The Australian dollar initially broke down during the trading session on Thursday but have turned around after headlines came out that the Americans and the Chinese are likely to cut tariffs going forward in preparation of signing the “Phase 1” part of a deal. That is obviously very bullish, so at this point it makes quite a bit of sense that the market could reach towards the highs of the last several days, which coincides just below the 200 day EMA. Beyond that, the 61.8% Fibonacci retracement level is also in the same area, so at this point I feel that the market has a huge fight on its hands.
However, if the US/China trade situation continues to get better, that might be exactly what the Aussie needs in order to break out to the upside finally.
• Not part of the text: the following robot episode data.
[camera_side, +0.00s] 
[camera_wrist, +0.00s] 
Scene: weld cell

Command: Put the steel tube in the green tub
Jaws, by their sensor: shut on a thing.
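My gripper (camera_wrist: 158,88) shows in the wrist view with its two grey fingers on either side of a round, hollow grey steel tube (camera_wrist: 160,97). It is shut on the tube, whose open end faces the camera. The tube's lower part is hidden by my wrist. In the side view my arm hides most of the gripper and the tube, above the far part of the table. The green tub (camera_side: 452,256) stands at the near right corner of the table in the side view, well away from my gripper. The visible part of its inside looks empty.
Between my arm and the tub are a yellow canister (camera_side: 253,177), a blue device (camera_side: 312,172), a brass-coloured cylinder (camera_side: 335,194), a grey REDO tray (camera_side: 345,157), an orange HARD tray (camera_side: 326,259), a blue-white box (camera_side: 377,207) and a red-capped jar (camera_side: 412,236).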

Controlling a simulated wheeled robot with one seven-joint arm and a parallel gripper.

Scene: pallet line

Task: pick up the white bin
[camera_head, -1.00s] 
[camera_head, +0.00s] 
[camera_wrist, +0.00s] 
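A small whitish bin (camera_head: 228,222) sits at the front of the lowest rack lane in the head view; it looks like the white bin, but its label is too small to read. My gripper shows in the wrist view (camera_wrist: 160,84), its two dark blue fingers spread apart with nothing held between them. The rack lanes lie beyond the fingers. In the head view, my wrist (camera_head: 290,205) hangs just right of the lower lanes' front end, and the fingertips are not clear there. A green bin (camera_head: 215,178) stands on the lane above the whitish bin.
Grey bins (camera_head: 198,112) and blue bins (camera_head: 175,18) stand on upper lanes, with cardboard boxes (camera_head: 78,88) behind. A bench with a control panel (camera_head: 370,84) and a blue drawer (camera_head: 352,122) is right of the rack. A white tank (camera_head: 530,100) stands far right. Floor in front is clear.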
If and when it does, the market could go as high as the 0.71 level over the next several sessions as it would open up the move towards the 100% Fibonacci retracement level. Between now and then, the market is likely to simply chop around, as not only do we have major resistance above, we also have a significant amount of support underneath. This sideways action of course has an influence on how the market will trade over the next couple of days but pay attention to both the supporting resistance levels, because once we break through one of those levels, the market is likely to make a significant move.
Unfortunately, this is all about headlines involving the United States and China, so therefore it is a bit difficult to predict any type of move in this market until we get the catalyst for one direction or the other. If we do break down below, it opens up the door down to the 0.67 handle longer-term, but unfortunately if we were to break down below and lower than current consolidation, that is probably going to be an extraordinarily negative turn of events. With this being the case, you would have to be cautious about potential headlines, but as things stand right now it looks very likely that we are going to continue seeing a lot of volatility and therefore you will need to keep your position size relatively small until we get a significant impulsive candlestick to tell us which direction we can start trading in for a larger and longer-term move.